The 2006 survey focuses on four areas – FASB priorities, future issues, educational efforts, and international convergence.

With respect to convergence, the survey asks three questions:

  • In February of this year, the FASB and the IASB published a memorandum of understanding that affirms the Boards' shared objective of developing high-quality, common accounting standards for use in the world's capital markets. Both the FASB and the IASB believe that a common set of high-quality accounting standards will enhance the consistency, comparability, and efficiency of financial statements, enabling global markets to operate more effectively. Do you support the notion of international convergence of accounting standards? Why or why not?
  • Assume that the FASB and the IASB achieve the goal of converging standards at some point in the future. What would be the role of the FASB in a world of converged accounting standards?

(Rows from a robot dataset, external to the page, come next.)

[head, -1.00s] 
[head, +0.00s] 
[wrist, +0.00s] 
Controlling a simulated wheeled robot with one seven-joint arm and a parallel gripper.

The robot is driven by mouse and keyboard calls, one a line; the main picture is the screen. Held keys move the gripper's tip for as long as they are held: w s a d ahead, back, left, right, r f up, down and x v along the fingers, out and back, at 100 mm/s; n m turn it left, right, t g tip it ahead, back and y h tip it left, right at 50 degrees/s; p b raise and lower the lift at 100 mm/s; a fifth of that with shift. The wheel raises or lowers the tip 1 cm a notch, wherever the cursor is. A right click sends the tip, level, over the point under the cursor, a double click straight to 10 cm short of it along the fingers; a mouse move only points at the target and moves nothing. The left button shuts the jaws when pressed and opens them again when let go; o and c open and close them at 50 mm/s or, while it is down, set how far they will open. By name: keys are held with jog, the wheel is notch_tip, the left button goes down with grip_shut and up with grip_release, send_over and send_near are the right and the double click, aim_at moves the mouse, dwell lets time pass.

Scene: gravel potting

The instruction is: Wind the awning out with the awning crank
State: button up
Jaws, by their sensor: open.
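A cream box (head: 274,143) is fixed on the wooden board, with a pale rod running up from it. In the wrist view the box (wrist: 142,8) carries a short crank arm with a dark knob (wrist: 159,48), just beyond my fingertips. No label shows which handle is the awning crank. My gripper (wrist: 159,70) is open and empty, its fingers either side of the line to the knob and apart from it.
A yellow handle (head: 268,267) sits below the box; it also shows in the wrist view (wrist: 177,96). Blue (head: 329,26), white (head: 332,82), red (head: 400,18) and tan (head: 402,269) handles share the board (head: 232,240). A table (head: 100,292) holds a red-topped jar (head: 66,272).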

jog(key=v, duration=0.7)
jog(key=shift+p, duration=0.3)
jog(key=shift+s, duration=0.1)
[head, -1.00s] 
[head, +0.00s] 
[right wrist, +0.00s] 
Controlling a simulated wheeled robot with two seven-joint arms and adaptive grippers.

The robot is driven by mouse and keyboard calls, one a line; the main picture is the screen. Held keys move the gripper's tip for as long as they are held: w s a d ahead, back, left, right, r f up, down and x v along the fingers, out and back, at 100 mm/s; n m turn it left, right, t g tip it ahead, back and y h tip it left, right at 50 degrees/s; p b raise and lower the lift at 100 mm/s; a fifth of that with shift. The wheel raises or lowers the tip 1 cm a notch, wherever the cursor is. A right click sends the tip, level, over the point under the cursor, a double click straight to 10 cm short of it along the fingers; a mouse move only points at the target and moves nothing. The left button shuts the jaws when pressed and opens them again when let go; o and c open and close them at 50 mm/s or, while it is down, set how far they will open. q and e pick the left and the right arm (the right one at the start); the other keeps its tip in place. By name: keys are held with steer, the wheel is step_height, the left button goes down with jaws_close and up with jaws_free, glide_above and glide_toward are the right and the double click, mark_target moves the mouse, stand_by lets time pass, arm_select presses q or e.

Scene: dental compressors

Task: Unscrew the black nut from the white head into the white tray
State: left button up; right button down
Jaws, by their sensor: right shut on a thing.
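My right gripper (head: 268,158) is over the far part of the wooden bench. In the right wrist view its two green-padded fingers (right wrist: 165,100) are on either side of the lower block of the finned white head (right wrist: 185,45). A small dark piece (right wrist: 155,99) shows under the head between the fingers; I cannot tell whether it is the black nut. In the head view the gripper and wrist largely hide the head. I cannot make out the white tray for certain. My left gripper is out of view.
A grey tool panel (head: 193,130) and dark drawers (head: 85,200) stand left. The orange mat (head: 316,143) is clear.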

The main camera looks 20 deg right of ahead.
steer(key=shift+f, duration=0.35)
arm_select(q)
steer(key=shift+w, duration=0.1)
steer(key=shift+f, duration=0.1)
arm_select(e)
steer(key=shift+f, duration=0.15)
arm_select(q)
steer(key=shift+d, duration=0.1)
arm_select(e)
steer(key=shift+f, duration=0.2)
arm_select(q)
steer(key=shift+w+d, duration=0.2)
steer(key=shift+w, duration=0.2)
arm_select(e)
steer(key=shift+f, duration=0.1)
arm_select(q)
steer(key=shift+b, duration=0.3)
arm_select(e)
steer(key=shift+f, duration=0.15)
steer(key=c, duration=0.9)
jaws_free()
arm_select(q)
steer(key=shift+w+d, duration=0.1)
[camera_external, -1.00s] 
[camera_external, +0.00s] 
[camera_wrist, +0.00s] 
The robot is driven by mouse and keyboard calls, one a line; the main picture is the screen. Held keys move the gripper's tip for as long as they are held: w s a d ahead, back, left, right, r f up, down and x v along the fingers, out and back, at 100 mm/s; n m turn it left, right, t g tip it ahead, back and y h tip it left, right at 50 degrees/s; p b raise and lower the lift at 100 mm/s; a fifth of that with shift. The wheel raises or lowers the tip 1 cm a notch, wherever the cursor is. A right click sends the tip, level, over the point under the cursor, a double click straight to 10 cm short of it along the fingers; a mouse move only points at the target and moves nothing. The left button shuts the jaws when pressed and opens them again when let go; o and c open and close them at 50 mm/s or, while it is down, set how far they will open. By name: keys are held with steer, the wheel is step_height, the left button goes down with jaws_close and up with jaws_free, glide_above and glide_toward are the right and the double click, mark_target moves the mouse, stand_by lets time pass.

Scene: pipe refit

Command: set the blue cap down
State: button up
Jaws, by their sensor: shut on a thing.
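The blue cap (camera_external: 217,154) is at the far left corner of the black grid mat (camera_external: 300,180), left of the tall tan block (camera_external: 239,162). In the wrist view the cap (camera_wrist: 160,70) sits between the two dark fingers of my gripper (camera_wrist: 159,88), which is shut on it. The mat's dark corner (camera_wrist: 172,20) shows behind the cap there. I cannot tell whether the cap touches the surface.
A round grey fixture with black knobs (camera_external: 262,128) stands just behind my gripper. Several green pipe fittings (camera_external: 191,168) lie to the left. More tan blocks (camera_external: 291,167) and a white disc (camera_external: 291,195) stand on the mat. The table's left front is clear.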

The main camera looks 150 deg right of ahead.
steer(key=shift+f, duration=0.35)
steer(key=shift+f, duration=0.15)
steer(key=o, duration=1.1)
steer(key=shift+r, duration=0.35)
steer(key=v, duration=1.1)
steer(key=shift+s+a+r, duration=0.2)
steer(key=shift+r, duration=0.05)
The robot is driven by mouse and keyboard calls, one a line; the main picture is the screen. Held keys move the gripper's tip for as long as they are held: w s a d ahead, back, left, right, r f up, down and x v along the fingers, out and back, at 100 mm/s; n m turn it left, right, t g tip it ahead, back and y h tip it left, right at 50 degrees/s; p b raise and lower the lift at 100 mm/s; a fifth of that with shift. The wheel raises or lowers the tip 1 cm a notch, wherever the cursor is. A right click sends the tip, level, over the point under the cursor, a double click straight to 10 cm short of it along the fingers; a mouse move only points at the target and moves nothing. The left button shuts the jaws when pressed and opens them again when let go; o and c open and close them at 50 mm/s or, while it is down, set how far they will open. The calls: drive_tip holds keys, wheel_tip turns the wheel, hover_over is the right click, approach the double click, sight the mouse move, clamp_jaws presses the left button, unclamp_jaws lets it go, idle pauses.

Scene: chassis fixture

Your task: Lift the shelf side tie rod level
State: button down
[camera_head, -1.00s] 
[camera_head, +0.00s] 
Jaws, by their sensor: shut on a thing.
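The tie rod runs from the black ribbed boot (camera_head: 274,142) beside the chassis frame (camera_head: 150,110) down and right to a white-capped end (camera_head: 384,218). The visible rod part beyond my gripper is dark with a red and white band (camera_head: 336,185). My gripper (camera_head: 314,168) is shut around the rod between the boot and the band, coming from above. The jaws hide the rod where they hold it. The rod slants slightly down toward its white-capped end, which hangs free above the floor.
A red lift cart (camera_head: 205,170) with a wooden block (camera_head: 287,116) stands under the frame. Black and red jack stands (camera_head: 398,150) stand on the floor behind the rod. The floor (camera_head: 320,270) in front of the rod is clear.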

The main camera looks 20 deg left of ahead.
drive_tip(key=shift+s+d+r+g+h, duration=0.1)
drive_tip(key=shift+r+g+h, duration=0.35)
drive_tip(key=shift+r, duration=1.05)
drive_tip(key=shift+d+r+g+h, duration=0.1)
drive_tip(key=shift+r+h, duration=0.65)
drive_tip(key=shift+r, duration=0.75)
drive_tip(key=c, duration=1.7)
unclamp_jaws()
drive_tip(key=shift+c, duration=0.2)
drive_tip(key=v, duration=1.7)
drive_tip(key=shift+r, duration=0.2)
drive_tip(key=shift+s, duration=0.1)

  • Consider the following: The FASB identifies an area in financial reporting that needs significant improvement. The FASB estimates that it could issue a nonconverged final standard in four years that would result in a significant improvement to US financial reporting. An internationally converged standard would take seven years to complete. How heavily should the Board weigh timely improvement to US standards versus international convergence in determining its own standard-setting priorities? Is it ever appropriate to forgo or delay convergence if a pressing need exists domestically?